Archival images documenting the historic efforts of a major American artist to educate the public about visioncare needs and ophthalmic health are getting seen again thanks to the Optical Heritage Museum in Southbridge, Massachusetts. This unique organization has ramped up its activities in recent months, and is making a wide range of rare materials available, both online and in exhibits.

Rockwell’s evocative painting aimed to promote AO’s Tillyer Lens, the biggest innovation in consumer optics of the 1920s. The optimized performance of this lens offered crisper vision, especially in the periphery, and significantly reduced eyestrain. Although Rockwell’s work appeared in paid advertisements, the end result wasn’t dissimilar to the public service marketing of the current day.
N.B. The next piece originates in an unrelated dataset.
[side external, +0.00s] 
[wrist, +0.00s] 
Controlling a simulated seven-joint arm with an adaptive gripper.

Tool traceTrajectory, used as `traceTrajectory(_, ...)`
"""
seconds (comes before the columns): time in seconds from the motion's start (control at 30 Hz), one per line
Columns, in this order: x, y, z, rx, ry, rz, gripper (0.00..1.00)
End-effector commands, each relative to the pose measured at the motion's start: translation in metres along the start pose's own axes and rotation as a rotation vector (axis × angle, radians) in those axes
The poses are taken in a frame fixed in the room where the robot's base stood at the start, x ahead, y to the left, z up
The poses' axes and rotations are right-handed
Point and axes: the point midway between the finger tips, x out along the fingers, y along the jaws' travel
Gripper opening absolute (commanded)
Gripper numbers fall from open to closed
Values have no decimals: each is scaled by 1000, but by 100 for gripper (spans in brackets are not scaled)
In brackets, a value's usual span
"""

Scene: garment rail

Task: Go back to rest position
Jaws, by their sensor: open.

“All these decades later, we are still addressing the same issues of public awareness about healthy vision,” remarked Zeiss vice president Karen Roberts. “But if Rockwell were painting about the subject today, he would probably depict someone using a tablet or a smartphone.”

 

Images courtesy of Carl Zeiss Vision.

Rockwell created six paintings for American Optical, although two of the originals may have been destroyed in a 1940s fire in the artist’s studio. But some of the supposedly destroyed works have later shown up at auction, and it’s possible that these two AO-commissioned works—featuring a student reading a schoolbook, and a stylish young lady in Jazz Age fashions—might eventually come to light.

In an interesting twist, Rockwell later moved to Massachusetts and lived within commuting distance of the American Optical headquarters and manufacturing operations in Southbridge, Massachusetts—the same city where the Optical Heritage Museum is now located. The artist’s works and legacy are now handled by the Norman Rockwell Museum in Stockbridge.

The collection there also includes American Optical eyeglasses worn by Norman Rockwell, and even the original package they came in when they arrived in the mail. “He not only painted AO eyewear,” remarked the museum’s executive director Dick Whitney, “he also used it every day in making his other famous works.”